§ **WHAT TO WORK ON**: Retype, with no alterations, every line between the one containing "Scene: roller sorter" and the one containing "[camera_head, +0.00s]", counting both of those lines too. Pictures are to be left out.

§ **INFORMATION PROVIDED**:
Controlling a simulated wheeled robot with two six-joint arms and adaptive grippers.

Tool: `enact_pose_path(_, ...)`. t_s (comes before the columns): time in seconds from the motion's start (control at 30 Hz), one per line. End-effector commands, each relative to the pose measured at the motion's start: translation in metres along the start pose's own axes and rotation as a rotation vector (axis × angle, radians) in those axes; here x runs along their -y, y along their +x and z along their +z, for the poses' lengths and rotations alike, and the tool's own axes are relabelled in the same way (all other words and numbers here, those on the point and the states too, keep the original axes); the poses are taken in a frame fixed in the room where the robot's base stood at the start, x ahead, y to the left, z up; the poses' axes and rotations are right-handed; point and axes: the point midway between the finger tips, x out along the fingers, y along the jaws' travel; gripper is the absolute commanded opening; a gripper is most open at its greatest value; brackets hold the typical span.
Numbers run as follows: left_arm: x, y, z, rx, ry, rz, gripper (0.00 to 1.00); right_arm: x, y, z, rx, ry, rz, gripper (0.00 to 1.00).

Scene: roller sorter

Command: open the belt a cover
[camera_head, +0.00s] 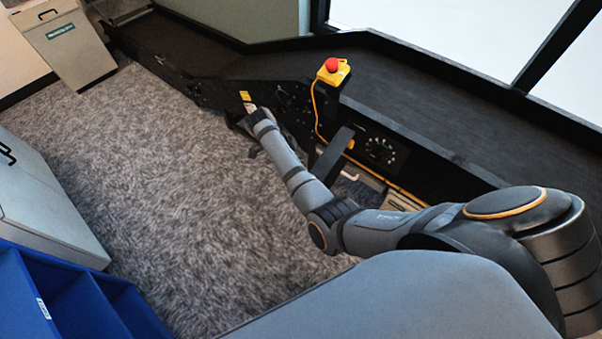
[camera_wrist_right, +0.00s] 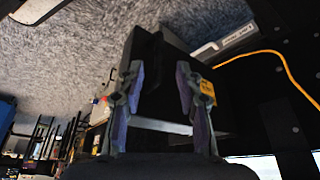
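My right arm reaches in from the lower right in the head view, and its gripper (camera_head: 250,118) is at the black side of the conveyor frame (camera_head: 205,92), below a small yellow label (camera_head: 245,96). In the right wrist view the two fingers of the right gripper (camera_wrist_right: 160,78) stand apart, with a dark panel (camera_wrist_right: 165,100) between and behind them. This panel looks like a cover, but I cannot read a belt name on it. A dark upright bar (camera_wrist_right: 152,58) shows between the fingers; contact with it cannot be made out. My left gripper is not in view.
A red emergency button on a yellow box (camera_head: 333,70) stands on the frame, with a yellow cable running down. A black control panel (camera_head: 380,149) is to its right. Grey cabinet (camera_head: 45,205) and blue bins (camera_head: 75,300) stand at the left. Carpet (camera_head: 170,160) between is clear.

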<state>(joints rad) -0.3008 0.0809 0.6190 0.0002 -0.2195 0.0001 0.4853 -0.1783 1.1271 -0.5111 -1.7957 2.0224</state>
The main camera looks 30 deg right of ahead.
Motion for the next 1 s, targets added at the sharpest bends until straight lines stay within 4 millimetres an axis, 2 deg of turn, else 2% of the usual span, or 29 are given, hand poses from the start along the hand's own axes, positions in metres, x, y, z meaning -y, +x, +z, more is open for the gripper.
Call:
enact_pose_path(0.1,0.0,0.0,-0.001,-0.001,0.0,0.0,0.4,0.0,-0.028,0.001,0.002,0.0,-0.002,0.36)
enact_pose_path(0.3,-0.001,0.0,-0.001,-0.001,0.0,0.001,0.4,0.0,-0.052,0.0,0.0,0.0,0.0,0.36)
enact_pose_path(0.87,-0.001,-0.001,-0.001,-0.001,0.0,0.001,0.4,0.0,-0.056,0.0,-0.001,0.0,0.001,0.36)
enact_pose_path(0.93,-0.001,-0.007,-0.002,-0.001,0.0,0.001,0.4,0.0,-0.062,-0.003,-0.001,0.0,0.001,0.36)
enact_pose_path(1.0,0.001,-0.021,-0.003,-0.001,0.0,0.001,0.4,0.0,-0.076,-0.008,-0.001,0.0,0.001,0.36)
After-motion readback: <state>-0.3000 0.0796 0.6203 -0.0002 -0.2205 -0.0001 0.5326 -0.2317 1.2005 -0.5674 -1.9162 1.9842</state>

§ **RESULT FOR THIS TASK**:
Scene: roller sorter

Command: open the belt a cover
[camera_head, +0.00s] 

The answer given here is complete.